The waters aren’t only pink.. they are also yellow, orange, green and turquoise - a result of algae and high salt levels. Apparently, the tiny microorganisms which live in the lagoosn, like brine shrimp and red plankton (algae), dye the water with their chemicals.
The colour is also dependant on the height of the sun and the angle at which it reflects light. The lagoon we visited appeared more orange, but from certain angles, pink. Strange, but cool!
Swimming in the lakes is no longer permitted but the pink lagoon police were nowhere to be seen, so I went rogue and I dipped in the old trotters. Naughty!
Covering ourselves in some kind of magic mud was an option on our return to Río Lagartos.

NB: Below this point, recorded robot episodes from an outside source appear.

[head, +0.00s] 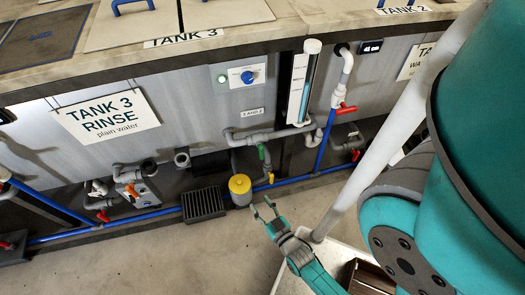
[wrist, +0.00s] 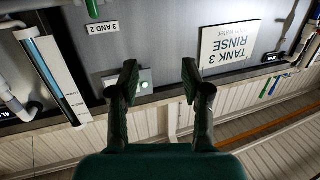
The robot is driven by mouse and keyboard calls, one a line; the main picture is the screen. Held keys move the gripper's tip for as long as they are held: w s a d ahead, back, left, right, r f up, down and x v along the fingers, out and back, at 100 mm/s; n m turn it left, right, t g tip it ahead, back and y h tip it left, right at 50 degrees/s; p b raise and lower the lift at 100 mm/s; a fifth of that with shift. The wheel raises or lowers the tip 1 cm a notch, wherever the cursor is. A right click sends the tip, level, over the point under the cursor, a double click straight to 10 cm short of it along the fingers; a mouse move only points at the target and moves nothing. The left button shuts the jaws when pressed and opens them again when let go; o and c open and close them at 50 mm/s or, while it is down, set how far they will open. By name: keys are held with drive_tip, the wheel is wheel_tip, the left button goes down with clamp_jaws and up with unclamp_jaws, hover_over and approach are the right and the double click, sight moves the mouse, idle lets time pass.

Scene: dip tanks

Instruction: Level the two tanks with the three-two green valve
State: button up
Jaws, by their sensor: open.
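The green valve handle (head: 262,153) hangs roughly upright by the grey pipe (head: 250,137), below the "3 AND 2" label (head: 252,112). It also shows in part at the top of the wrist view (wrist: 92,9), cut off by the edge. Tank 3 (head: 190,90) is at left and tank 2 (head: 385,95) at right. A sight tube with blue liquid (head: 304,82) stands between them and shows in the wrist view (wrist: 52,75). My gripper (head: 262,206) is open and empty, lower in the picture than the handle and apart from it; its fingers (wrist: 160,75) are spread.
A yellow-topped canister (head: 240,188), a black grate (head: 203,204) and a blue pipe (head: 150,215) lie along the tank foot. Red handles (head: 346,109) and a yellow handle (head: 271,177) are nearby. A blue-knob box (head: 238,76) is on the wall. Floor at left front is clear.

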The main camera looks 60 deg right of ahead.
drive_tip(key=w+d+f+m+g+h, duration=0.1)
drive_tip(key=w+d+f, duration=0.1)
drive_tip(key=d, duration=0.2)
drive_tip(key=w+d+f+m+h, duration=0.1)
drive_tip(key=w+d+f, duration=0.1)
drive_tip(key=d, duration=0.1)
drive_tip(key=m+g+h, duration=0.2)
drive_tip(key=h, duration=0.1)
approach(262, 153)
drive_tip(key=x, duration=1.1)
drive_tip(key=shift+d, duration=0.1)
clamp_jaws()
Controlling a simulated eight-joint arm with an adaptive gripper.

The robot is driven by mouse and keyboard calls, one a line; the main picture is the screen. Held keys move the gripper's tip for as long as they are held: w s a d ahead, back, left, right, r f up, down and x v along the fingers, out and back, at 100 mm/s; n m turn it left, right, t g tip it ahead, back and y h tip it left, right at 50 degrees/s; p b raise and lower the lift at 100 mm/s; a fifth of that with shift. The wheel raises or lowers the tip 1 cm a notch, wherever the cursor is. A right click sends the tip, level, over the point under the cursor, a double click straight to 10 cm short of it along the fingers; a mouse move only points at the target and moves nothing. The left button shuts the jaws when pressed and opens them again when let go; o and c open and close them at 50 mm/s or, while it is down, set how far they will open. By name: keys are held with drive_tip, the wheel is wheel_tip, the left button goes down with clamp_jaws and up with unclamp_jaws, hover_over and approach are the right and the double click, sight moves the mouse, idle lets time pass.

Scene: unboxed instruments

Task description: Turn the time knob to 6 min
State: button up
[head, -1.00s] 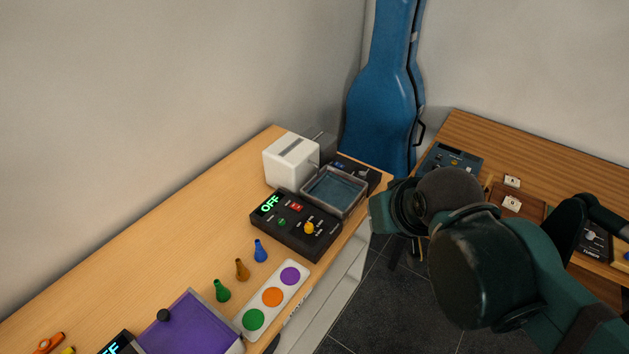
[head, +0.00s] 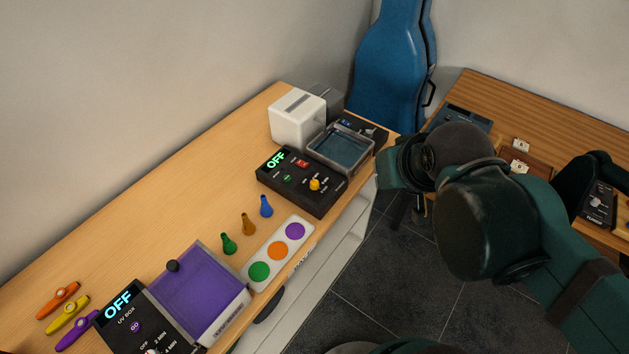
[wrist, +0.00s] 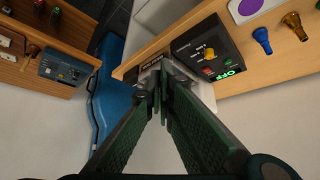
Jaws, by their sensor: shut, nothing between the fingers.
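A black control box (head: 322,203) with a green OFF display and a yellow knob (head: 314,184) stands near the right end of the light wooden bench. Small markings surround the knob but are too small to read. A second black box (head: 118,325), marked UV BOX with an OFF display, is at the lower left; a pale knob (head: 152,352) beside min markings is partly cut off. In the wrist view my gripper (wrist: 160,84) is shut and empty, beside the control box (wrist: 185,45) and apart from its yellow knob (wrist: 209,50). In the head view my fingers are hidden.
A glass-like tray (head: 340,150) and white box (head: 297,120) stand behind the control box. A blue instrument case (head: 388,75) stands between the bench and another table (head: 480,90).

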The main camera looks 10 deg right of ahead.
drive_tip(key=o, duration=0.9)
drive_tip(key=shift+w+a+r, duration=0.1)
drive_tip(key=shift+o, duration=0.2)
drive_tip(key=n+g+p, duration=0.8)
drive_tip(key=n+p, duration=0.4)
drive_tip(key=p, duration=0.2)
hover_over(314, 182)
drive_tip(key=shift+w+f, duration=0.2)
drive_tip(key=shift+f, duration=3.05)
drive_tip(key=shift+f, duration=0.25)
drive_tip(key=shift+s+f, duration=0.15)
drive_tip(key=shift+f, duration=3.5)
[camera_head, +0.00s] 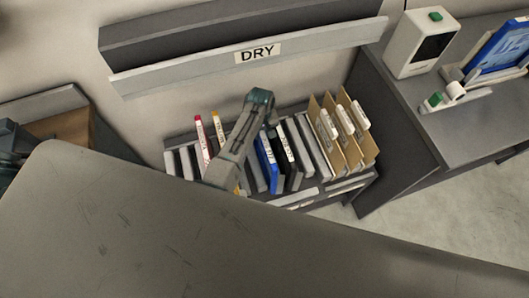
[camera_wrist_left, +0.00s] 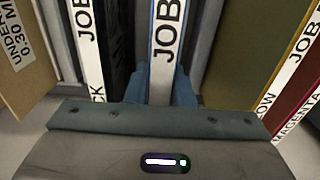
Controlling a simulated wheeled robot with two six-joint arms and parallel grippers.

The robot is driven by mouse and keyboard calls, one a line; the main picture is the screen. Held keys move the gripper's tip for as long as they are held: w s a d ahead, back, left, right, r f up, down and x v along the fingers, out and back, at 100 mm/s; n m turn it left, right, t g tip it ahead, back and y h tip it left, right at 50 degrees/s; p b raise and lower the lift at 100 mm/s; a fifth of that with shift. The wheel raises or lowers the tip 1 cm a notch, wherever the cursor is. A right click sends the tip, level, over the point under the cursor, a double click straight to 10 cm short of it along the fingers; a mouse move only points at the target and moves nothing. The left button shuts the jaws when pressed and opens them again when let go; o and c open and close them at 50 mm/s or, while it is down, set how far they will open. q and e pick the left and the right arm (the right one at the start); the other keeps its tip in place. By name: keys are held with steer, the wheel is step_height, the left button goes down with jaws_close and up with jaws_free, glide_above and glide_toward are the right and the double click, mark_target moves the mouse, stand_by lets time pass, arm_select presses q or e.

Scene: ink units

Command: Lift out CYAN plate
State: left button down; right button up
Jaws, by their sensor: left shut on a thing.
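The cyan plate, seen as a blue plate (camera_head: 266,168), stands upright in the rack between a grey plate and a black plate. In the left wrist view its white label edge (camera_wrist_left: 167,38) reads "JOB", with thin blue borders. My left gripper (camera_head: 269,119) is at the top of this plate, and its fingers (camera_wrist_left: 161,90) are shut on the plate's edge. The plate's lower part is hidden, and I cannot tell whether it is raised. My right gripper is not in view.
The rack (camera_head: 292,199) also holds a magenta plate (camera_head: 202,138), a yellow plate (camera_head: 219,132), a black plate (camera_head: 288,157) and several tan folders (camera_head: 345,140). A ledge marked "DRY" (camera_head: 260,52) is behind. A counter with a white device (camera_head: 421,42) stands right.

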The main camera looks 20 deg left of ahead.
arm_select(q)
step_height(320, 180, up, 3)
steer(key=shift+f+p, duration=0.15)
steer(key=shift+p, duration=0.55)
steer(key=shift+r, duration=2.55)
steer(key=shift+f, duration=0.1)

Apparently it works wonders for the skin.. I swerved that nonsense though, I had a bus to catch in a few hours.
My return to Vallalodid was much simpler, no need to "wing" anything this time around. I collected my bags from the hostel and caught the 6.00pm bus, west to Mérida.. a relatively short 3-hour journey.
Mérida.. WOW this place was hot! 38 degrees during the day and not much cooler in the evening. No sooner had you got out of a refreshing cold shower you were sweating again.
There's not all that much to see in the small city of Mérida, the huge main square is pretty nice where a large cathedral is the dominant focus. It's generally a nice place to walk around if you can withstand the heat, but nothing too special.
A large group of us from Hostal Catedral found a local bar in the afternoon where they were showing Mexico's live game against Germany in the Confederations Cup Semi-Final. The Mexican's got a hammering!
A festival was taking place in a nearby square in the evening, not a festival as we know it in the UK, a local family affair with a live Mexican band. I had literally no idea what was going on.. it was all in Spanish. A few beers in a German bar later on made it more tolerable.
Friday, I spent the day aimlessly wandering and milling around the bustling local markets, killing time before a marathon 16-hour overnight bus journey to San Cristóbal de las Casas, in the Chiapas region.